An introduction to risk/ALM
Authored by: Synechron Business Consulting Group
Managing intraday liquidity risk is a key element of a bank’s overall liquidity risk management framework. By means of this opinion paper, we argue that managing this risk demands a higher priority. The rationale is that increased volatility in financial markets, combined with decreased levels of trust in the financial sector requires enhanced intraday monitoring tools and oversight. Managing intraday liquidity risk ensures that expected payments run smoothly and avoids negative signaling effects in the market. We advocate a combined approach which not only focuses on improving the insight into the flows but also enhances risk management capability.
There are four major reasons to rethink intraday liquidity management on a short notice:
Missing a (critical) payment may result in penalty and also reputational damage.
Payment behavior has a signaling effect and disturbed behavior may give a wrong impression to your clients.
Banks with international activities must adhere to the monitoring tools of the BIS paper.
Market infrastructure developments:
It offers opportunities to streamline your intraday collateral management.

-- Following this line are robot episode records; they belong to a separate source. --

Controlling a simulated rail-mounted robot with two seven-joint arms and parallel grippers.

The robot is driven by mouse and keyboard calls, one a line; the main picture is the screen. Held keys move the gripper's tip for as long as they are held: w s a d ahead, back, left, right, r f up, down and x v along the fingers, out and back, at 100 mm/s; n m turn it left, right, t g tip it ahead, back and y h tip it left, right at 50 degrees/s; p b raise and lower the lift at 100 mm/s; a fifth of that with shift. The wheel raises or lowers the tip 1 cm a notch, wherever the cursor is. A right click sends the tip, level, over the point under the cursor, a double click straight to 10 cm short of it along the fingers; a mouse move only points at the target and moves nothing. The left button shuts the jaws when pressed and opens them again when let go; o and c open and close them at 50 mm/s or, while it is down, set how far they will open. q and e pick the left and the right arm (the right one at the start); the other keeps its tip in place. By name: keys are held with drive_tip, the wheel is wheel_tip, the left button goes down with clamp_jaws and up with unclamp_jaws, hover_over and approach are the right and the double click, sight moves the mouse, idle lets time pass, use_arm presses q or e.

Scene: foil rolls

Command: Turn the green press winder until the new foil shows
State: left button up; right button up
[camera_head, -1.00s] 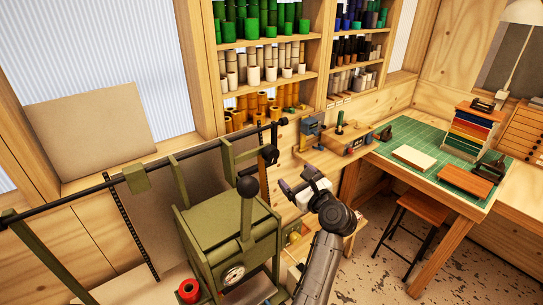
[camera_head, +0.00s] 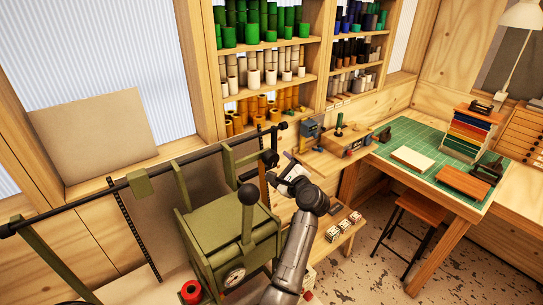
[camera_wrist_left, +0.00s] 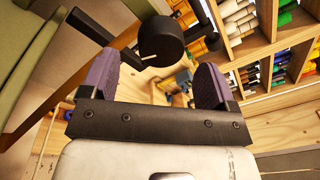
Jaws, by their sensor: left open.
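The olive-green press (camera_head: 235,245) stands at lower centre in the head view, with a ball-topped lever and a round dial. A long dark bar runs above it. A black knob on a crank (camera_head: 270,158), which looks like the winder, sits near the bar's right end. In the left wrist view the black knob (camera_wrist_left: 161,41) shows large, just beyond the fingertips. My left gripper (camera_head: 287,167) is open, right beside the knob; its purple-padded fingers (camera_wrist_left: 155,75) are apart with nothing between them. Foil on the winder cannot be made out. My right gripper is out of view.
A red roll (camera_head: 190,292) lies by the press at the bottom. Shelves of foil rolls (camera_head: 268,75) stand behind. A green-matted workbench (camera_head: 415,145) and a stool (camera_head: 409,210) are at right. A low shelf with small blocks (camera_head: 342,232) is right of my arm.

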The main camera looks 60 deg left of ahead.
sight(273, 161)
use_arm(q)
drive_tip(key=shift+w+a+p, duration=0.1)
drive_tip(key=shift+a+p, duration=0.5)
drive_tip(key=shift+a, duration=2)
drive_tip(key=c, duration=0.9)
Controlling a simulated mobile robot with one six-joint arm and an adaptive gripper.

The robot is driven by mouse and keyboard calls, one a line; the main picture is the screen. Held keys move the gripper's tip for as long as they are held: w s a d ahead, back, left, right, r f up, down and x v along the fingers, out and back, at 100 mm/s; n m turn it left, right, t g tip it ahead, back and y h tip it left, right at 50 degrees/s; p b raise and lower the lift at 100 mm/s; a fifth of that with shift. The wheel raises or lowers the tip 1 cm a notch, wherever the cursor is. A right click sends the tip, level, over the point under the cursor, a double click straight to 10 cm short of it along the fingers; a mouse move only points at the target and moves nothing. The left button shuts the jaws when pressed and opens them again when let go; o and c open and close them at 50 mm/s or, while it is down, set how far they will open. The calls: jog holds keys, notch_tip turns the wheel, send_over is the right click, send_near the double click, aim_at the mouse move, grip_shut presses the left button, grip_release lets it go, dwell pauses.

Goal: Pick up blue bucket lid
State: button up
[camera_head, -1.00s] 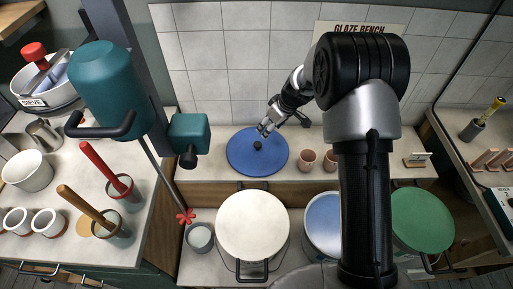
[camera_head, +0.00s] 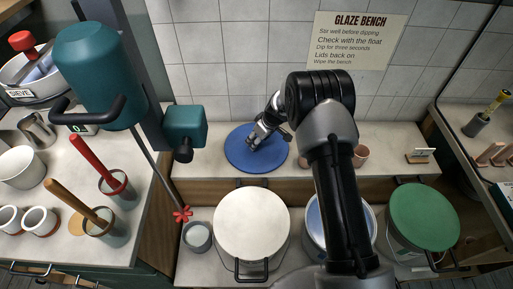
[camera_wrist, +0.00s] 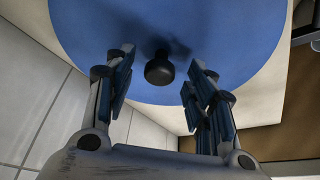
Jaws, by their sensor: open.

There is a common notion in the market that improving intraday liquidity risk management predominantly requires a number of IT and operational changes. As such, projects aimed to improve data quality and payment flow controlling are regularly identified. Although these improvements are important, they are only a derivative of the actual necessity. Our recommendation is for a bank to start with reviewing its governance and operating model, to ensure and demonstrate that it is in control as control is an important requirement both internally and for regulators.
We advocate the organization of intraday liquidity risk management according to two design principles:
- Manage intraday liquidity risk within all three lines of defense
- Manage intraday liquidity risk by using the COSO II enterprise risk management model
These principles provide the structure to prove that the bank is in control, they help to determine the appropriate controls and prevent unnecessary IT & operational investments. Furthermore, following the COSO II model on a per entity basis, they will help to distinguish effectively between legal entities and remain in control. We recommend this approach as the setup and requirements for cash management differ from country to country.